Copy each record exactly as it reads, leaving out any pictures it holds.

───── MATERIALS PROVIDED

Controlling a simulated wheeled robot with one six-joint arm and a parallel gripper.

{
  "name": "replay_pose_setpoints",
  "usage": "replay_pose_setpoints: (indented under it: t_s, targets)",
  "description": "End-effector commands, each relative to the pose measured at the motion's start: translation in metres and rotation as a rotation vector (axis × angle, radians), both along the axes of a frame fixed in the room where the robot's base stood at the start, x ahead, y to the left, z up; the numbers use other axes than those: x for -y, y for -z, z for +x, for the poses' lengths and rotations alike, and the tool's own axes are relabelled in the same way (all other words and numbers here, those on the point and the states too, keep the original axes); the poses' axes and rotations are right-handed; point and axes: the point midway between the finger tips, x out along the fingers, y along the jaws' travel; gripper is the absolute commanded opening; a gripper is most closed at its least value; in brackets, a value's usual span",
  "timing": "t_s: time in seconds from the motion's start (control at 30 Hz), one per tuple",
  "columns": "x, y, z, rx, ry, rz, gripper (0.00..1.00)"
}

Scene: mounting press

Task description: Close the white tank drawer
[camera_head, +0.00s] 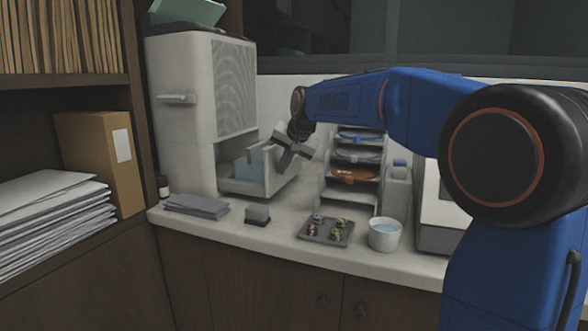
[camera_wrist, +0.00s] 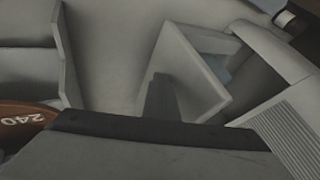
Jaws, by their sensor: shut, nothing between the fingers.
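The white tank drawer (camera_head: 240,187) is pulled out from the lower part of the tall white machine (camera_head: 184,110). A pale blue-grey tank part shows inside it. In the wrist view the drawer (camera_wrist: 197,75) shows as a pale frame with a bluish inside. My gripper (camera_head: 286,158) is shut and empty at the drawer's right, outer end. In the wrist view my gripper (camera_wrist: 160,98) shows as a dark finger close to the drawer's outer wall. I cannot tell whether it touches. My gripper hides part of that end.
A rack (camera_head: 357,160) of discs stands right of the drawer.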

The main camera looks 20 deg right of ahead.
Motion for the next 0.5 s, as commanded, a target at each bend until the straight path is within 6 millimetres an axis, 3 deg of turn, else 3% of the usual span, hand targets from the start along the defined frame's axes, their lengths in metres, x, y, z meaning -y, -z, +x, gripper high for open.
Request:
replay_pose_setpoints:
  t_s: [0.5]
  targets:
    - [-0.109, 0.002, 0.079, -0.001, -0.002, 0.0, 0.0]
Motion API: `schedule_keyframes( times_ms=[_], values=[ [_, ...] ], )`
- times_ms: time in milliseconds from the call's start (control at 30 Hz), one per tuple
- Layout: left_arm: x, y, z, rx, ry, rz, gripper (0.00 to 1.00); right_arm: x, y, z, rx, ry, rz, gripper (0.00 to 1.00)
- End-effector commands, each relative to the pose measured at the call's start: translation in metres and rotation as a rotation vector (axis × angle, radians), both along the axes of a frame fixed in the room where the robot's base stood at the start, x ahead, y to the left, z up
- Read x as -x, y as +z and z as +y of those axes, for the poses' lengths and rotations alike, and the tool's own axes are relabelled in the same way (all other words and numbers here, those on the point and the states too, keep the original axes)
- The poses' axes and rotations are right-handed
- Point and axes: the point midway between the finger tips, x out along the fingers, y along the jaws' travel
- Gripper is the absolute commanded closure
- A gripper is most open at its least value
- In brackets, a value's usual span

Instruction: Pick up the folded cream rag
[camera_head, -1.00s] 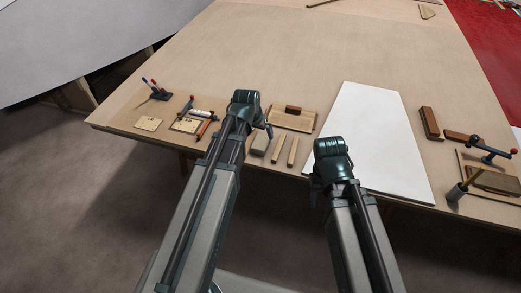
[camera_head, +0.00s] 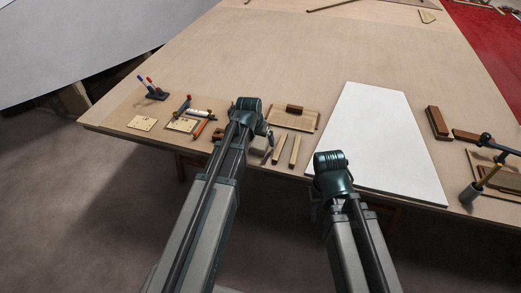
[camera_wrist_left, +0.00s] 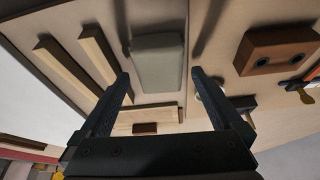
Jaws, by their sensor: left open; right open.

──────────

» RIGHT ANSWER:
Controlling a simulated wheeled robot with one six-joint arm and a parallel gripper.

{
  "name": "replay_pose_setpoints",
  "usage": "replay_pose_setpoints: (indented under it: t_s, targets)",
  "description": "End-effector commands, each relative to the pose measured at the motion's start: translation in metres and rotation as a rotation vector (axis × angle, radians), both along the axes of a frame fixed in the room where the robot's base stood at the start, x ahead, y to the left, z up; the numbers use other axes than those: x for -y, y for -z, z for +x, for the poses' lengths and rotations alike, and the tool's own axes are relabelled in the same way (all other words and numbers here, those on the point and the states too, keep the original axes); the poses' axes and rotations are right-handed; point and axes: the point midway between the finger tips, x out along the fingers, y along the jaws' travel; gripper is the absolute commanded opening; a gripper is most closed at its least value; in brackets, a value's usual span",
  "timing": "t_s: time in seconds from the motion's start (control at 30 Hz), one per tuple",
  "columns": "x, y, z, rx, ry, rz, gripper (0.00..1.00)"
}

Scene: mounting press

Task description: Close the white tank drawer
[camera_head, +0.00s] 
[camera_wrist, +0.00s] 
Jaws, by their sensor: shut, nothing between the fingers.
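The white tank drawer (camera_head: 240,187) is pulled out from the lower part of the tall white machine (camera_head: 184,110). A pale blue-grey tank part shows inside it. In the wrist view the drawer (camera_wrist: 197,75) shows as a pale frame with a bluish inside. My gripper (camera_head: 286,158) is shut and empty at the drawer's right, outer end. In the wrist view my gripper (camera_wrist: 160,98) shows as a dark finger close to the drawer's outer wall. I cannot tell whether it touches. My gripper hides part of that end.
A rack (camera_head: 357,160) of discs stands right of the drawer.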

The main camera looks 20 deg right of ahead.
Motion for the next 0.5 s, as commanded, a target at each bend until the straight path is within 6 millimetres an axis, 3 deg of turn, else 3% of the usual span, hand targets from the start along the defined frame's axes, their lengths in metres, x, y, z meaning -y, -z, +x, gripper high for open.
Request:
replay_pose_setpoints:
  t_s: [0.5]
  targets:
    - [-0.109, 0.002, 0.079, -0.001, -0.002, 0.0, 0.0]
Motion API: `schedule_keyframes( times_ms=[_], values=[ [_, ...] ], )`
- times_ms: time in milliseconds from the call's start (control at 30 Hz), one per tuple
- Layout: left_arm: x, y, z, rx, ry, rz, gripper (0.00 to 1.00); right_arm: x, y, z, rx, ry, rz, gripper (0.00 to 1.00)
- End-effector commands, each relative to the pose measured at the call's start: translation in metres and rotation as a rotation vector (axis × angle, radians), both along the axes of a frame fixed in the room where the robot's base stood at the start, x ahead, y to the left, z up
- Read x as -x, y as +z and z as +y of those axes, for the poses' lengths and rotations alike, and the tool's own axes are relabelled in the same way (all other words and numbers here, those on the point and the states too, keep the original axes)
- The poses' axes and rotations are right-handed
- Point and axes: the point midway between the finger tips, x out along the fingers, y along the jaws' travel
- Gripper is the absolute commanded closure
- A gripper is most open at its least value
- In brackets, a value's usual span

Instruction: Pick up the folded cream rag
[camera_head, -1.00s] 
[camera_head, +0.00s] 
[camera_wrist_left, +0.00s] 
Jaws, by their sensor: left open; right open.

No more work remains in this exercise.